Waking up early was hard for me, every so often someone or something would thump in the night and I’d snap awake. When the sun came up around six I was not ready to get up. I tried my hardest to go back to sleep but to no avail. This was the last day in the Smokies and we had 12 miles to go to Standing Bear Hostile. Almost all down hill, with one big uphill in the plan for the day.
The first section of downhill was horrendous going over the man made steps filled with rail road grade rocks. Each step you took had to be specifically placed to avoid breaking or rolling your ankle. After dozens of steps, one after another, my ankles were shot, tired from the constant use of my stabilizer muscles. Each step calculated, slowed my descent out of the smokeys. The steep decline led us down the mountainside, switching back and forth a long the ridges. The only real view to be had was at the end of a sharp corner.

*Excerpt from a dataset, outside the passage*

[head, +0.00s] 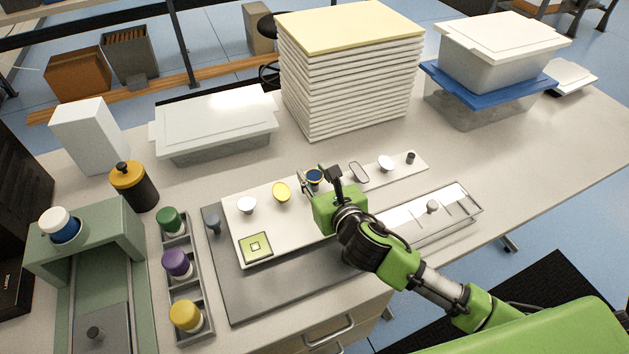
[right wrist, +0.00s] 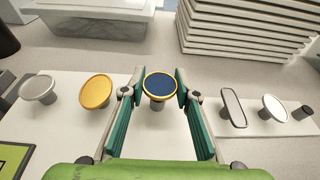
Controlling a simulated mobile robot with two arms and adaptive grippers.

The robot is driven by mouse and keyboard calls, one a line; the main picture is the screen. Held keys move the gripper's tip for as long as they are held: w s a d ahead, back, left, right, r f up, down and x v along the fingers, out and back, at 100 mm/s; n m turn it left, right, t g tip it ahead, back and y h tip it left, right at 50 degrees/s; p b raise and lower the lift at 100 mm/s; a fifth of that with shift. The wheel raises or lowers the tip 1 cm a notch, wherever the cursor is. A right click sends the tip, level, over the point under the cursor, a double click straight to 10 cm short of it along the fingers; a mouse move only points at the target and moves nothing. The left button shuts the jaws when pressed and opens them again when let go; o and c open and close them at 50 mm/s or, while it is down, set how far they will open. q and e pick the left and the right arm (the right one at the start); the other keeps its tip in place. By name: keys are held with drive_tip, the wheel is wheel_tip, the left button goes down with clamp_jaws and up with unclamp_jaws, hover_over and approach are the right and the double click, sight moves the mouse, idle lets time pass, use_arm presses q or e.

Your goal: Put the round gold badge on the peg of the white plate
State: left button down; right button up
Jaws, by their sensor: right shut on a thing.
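A round gold badge (head: 281,191) sits slightly tilted on a short post in the row on the white plate (head: 290,226); it also shows in the right wrist view (right wrist: 97,91). To its right is a round dark-blue badge with a gold rim (right wrist: 160,86). My right gripper (right wrist: 157,88) has its fingers on either side of this blue badge and is shut on it. In the head view, my right gripper (head: 323,178) partly hides that badge. A bare dark peg (head: 410,157) stands at the row's right end. My left gripper is not in view.
White round, grey oblong (head: 359,171) and white oval (head: 386,163) badges share the row. A green square (head: 256,247) lies at the front left. A tall white stack (head: 350,75) and lidded bin (head: 214,125) stand behind. A clear tray (head: 470,212) lies right.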

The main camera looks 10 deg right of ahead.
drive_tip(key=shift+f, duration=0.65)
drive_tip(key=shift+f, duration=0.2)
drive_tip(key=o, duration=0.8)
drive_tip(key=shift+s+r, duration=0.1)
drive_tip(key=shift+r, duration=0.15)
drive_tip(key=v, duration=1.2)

At the corner the trail maintainer had created a beautiful rock wall, giving the trail some elegance and rustic touches. Just before this wonderful wall was a large rock. This large rock towered over the vegetation, allowing you one last look on the way out of the smokeys. You could see seven ranges of mountains firm here, each range slightly hazier than the next. One last look at this beautiful mountain range before we go. Snapping a quick picture we headed down to the gap.

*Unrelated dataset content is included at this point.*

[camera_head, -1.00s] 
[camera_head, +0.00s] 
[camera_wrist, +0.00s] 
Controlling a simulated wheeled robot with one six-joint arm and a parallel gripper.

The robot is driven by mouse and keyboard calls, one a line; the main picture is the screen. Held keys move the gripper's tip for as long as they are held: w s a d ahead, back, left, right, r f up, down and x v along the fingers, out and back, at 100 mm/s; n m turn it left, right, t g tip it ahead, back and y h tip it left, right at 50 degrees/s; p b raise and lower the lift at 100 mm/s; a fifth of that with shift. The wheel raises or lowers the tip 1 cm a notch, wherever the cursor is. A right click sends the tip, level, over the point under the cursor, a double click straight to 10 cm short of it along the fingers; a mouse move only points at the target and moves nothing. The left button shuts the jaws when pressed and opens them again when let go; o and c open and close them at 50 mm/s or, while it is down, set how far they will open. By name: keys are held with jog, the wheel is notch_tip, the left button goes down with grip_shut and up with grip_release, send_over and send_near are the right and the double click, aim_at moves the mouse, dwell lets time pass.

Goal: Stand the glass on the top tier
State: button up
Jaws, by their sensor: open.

From here we hit the miracle mile, thus named for the beautiful terrain. The next two miles were free of rocks, roots and mud. The flat, smooth, trail allowed me to hit my top speed. Cruising down the flat pristine trail, I made great time. Each mile went by between 15 to 20 minutes each. You couldn’t have asked for a more perfect way to finish the smokeys. The six days of hard terrain melted away in my mind as enjoyed the last bit of trail. Coming to the permit box Teddy, Kevin, and I celebrated our completion of the smokeys. 200 some odd miles underfoot and we were excited for the next two hundred. All that was left was to head the last two miles into the hostile. And it had to be up hill, of course and steps. It’s always uphill the last bit. Coming into the hostel we couldn’t have been happier to have a warm bed and cold drink.